From the Catholic Herald
By Fr Alexander Lucie-Smith
The move would be a decisive break with Sacred Tradition, and lead to an exodus of serving clergy
You might be forgiven for thinking that the last thing that the Church needs right now is more confusion, more doubt and more argument over doctrine, but not everyone shares this view. In particular, four members of the Pope’s commission to look into the question of women deacons have given a conference at Fordham University, designed to get us to think about this (in their view) pressing issue. Indeed, Professor Phyllis Zagano, a long standing advocate of women deacons, reveals: “It’s up to the Church to make noise,” while also warning that “to delay a positive answer” on whether women can serve as deacons “is a negative answer.” The Fordham conference is no doubt the opening salvo of much more noise to come.The Pope’s commission on the question springs from a request made by a nun at a meeting back in 2016. The article cited above represents a fair summary of the question so far. But there are certain observations to be made.
First of all, this question of the female diaconate has been raised time and again, each time hoping for a positive answer that has not to date been forthcoming. This seems to be the modus operandi of those who want change in the Church. Keep on asking, until you get what you want. That was the method adopted by the German theologians who at least four times asked for the divorced and remarried to be admitted into Holy Communion; and kept on asking, even when Saint John Paul II gave a very clear negative answer in Familiaris Consortio.
Secondly, as is always the case in theology, the question asked is never a simple bare question, for it brings with it lots of other allied questions. The question of female deacons cannot be seen in isolation and cannot be unpicked from the other issues with which it is interwoven. It raises very important questions about tradition. We have not had female deacons for a very long time, if indeed we ever had them; their introduction now would represent a serious breach in tradition, an innovation. Again, if we ever did have female deacons, were they deacons in the modern sense, in other words, were they ordained persons, and persons in the clerical state?
The answer to those questions, from my perspective, is no in all cases. I am fully convinced that the famous Phoebe mentioned in the letter to the Romans at 16:1 was not a deacon in the sense Saint Stephen was, but more a servant of the church at Cenchreae. Moreover, she is an isolated example, and it seems a bit of a stretch to reconstruct a whole lost tradition on her shoulders. And if the tradition was lost – doesn’t that tell you something?
However, apart from the historical evidence, the interpretation of which will never be the subject of complete agreement, the real nub lies in this: are or were female deacons to be understood as being commissioned, or sacramentally ordained? Was the female diaconate part of the sacrament of orders? On this everything hinges.
That it should be so is unfortunate, because there will be many who will think that this is a reduction of the question to minutiae. But the sacrament of orders is one. That seems to me a very obvious point. The question of female deacons raises the question of female ordination as such.
If the Church were to commission women to serve as deaconesses in the way the Anglican Church once did, rather in the manner of commissioning Extraordinary Ministers of the Eucharist, that would raise questions of prudence.

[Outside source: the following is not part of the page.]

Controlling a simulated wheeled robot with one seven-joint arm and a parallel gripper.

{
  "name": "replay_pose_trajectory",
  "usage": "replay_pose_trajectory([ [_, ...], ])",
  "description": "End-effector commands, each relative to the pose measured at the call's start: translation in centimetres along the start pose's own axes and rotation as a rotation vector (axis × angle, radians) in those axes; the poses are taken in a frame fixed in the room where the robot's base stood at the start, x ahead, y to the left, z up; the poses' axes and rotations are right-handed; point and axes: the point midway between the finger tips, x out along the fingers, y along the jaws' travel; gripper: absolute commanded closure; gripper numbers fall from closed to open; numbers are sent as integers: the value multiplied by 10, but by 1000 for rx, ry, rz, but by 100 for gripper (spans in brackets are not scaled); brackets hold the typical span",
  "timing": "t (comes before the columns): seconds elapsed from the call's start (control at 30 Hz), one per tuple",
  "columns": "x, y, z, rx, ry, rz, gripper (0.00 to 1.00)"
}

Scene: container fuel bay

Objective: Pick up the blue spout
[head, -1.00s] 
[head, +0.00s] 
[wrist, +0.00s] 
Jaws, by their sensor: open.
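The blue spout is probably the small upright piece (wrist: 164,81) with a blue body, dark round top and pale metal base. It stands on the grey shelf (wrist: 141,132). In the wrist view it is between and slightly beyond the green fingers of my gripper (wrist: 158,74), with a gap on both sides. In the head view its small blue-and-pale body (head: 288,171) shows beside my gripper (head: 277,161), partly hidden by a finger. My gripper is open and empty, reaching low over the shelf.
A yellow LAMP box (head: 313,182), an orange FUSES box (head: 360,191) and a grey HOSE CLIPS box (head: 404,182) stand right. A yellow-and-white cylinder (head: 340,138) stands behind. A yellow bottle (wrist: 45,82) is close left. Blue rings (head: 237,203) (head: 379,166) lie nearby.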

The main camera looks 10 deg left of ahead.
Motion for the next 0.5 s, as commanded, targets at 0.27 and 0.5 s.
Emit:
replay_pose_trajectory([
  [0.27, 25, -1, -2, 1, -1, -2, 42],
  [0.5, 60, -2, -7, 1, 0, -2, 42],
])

Is there a need? Would it create further expectations? And so on. (The example of the Anglican Communion is instructive.) If the Church were to ordain women as deacons – ordain in the same sense as priestly ordination – then that would be nothing short of revolutionary. It would mean female clergy, and it would destroy any coherent objection to female priests and bishops. If that were to happen, the consequences would be grave. Numerous local churches would never accept it; and even in countries where cultural conditions might make it acceptable to many, numerous current serving priests would find their faith in the unity of orders shaken. Indeed, just as female ordination caused an exodus of clergy from the Church of England, the advent of ordained female deacons would surely lead many serving priests to retire from active ministry.
Crux reports:
“At the close of the event, an audience member interrupted, pressing panellists to weigh in on women’s ordination to the priesthood. However, the panellists insisted it was unhelpful to try and conflate the topics of women’s ordination to the priesthood and the diaconate.”I am sorry I have been so unhelpful, but the question of the ordination of women to the diaconate is intimately connected to their ordination to the priesthood. If it were not, I doubt anyone would want to discuss it. But that is something that its advocates do not want you to hear.